▶ [Objective]: Give all of the lines again, with nothing added or dropped.

--- BEGIN ---

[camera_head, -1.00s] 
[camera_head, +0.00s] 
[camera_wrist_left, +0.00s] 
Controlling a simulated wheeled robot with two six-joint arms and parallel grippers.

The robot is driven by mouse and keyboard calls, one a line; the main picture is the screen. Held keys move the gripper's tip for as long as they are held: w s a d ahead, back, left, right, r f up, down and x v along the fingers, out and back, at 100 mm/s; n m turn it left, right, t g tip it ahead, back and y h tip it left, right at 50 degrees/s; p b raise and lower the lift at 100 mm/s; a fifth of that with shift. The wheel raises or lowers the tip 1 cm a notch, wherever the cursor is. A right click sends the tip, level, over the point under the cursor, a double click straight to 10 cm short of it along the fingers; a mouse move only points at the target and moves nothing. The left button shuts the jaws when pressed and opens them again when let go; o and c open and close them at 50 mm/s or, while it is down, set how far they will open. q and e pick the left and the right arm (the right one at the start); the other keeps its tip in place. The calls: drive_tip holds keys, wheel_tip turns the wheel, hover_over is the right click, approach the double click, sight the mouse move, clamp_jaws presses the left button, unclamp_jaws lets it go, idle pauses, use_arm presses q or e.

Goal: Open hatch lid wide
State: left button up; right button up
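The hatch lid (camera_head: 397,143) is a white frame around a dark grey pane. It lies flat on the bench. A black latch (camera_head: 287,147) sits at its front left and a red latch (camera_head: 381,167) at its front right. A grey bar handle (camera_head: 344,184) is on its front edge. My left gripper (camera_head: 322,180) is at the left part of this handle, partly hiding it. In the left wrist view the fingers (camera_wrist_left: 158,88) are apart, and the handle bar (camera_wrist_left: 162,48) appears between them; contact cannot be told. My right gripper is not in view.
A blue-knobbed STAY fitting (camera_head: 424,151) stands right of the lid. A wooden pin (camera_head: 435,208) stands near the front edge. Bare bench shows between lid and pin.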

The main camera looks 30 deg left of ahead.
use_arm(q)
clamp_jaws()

--- END ---

▶ [Exercise output]:
[camera_head, -1.00s] 
[camera_head, +0.00s] 
[camera_wrist_left, +0.00s] 
Controlling a simulated wheeled robot with two six-joint arms and parallel grippers.

The robot is driven by mouse and keyboard calls, one a line; the main picture is the screen. Held keys move the gripper's tip for as long as they are held: w s a d ahead, back, left, right, r f up, down and x v along the fingers, out and back, at 100 mm/s; n m turn it left, right, t g tip it ahead, back and y h tip it left, right at 50 degrees/s; p b raise and lower the lift at 100 mm/s; a fifth of that with shift. The wheel raises or lowers the tip 1 cm a notch, wherever the cursor is. A right click sends the tip, level, over the point under the cursor, a double click straight to 10 cm short of it along the fingers; a mouse move only points at the target and moves nothing. The left button shuts the jaws when pressed and opens them again when let go; o and c open and close them at 50 mm/s or, while it is down, set how far they will open. q and e pick the left and the right arm (the right one at the start); the other keeps its tip in place. The calls: drive_tip holds keys, wheel_tip turns the wheel, hover_over is the right click, approach the double click, sight the mouse move, clamp_jaws presses the left button, unclamp_jaws lets it go, idle pauses, use_arm presses q or e.

Goal: Open hatch lid wide
State: left button up; right button up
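The hatch lid (camera_head: 397,143) is a white frame around a dark grey pane. It lies flat on the bench. A black latch (camera_head: 287,147) sits at its front left and a red latch (camera_head: 381,167) at its front right. A grey bar handle (camera_head: 344,184) is on its front edge. My left gripper (camera_head: 322,180) is at the left part of this handle, partly hiding it. In the left wrist view the fingers (camera_wrist_left: 158,88) are apart, and the handle bar (camera_wrist_left: 162,48) appears between them; contact cannot be told. My right gripper is not in view.
A blue-knobbed STAY fitting (camera_head: 424,151) stands right of the lid. A wooden pin (camera_head: 435,208) stands near the front edge. Bare bench shows between lid and pin.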

The main camera looks 30 deg left of ahead.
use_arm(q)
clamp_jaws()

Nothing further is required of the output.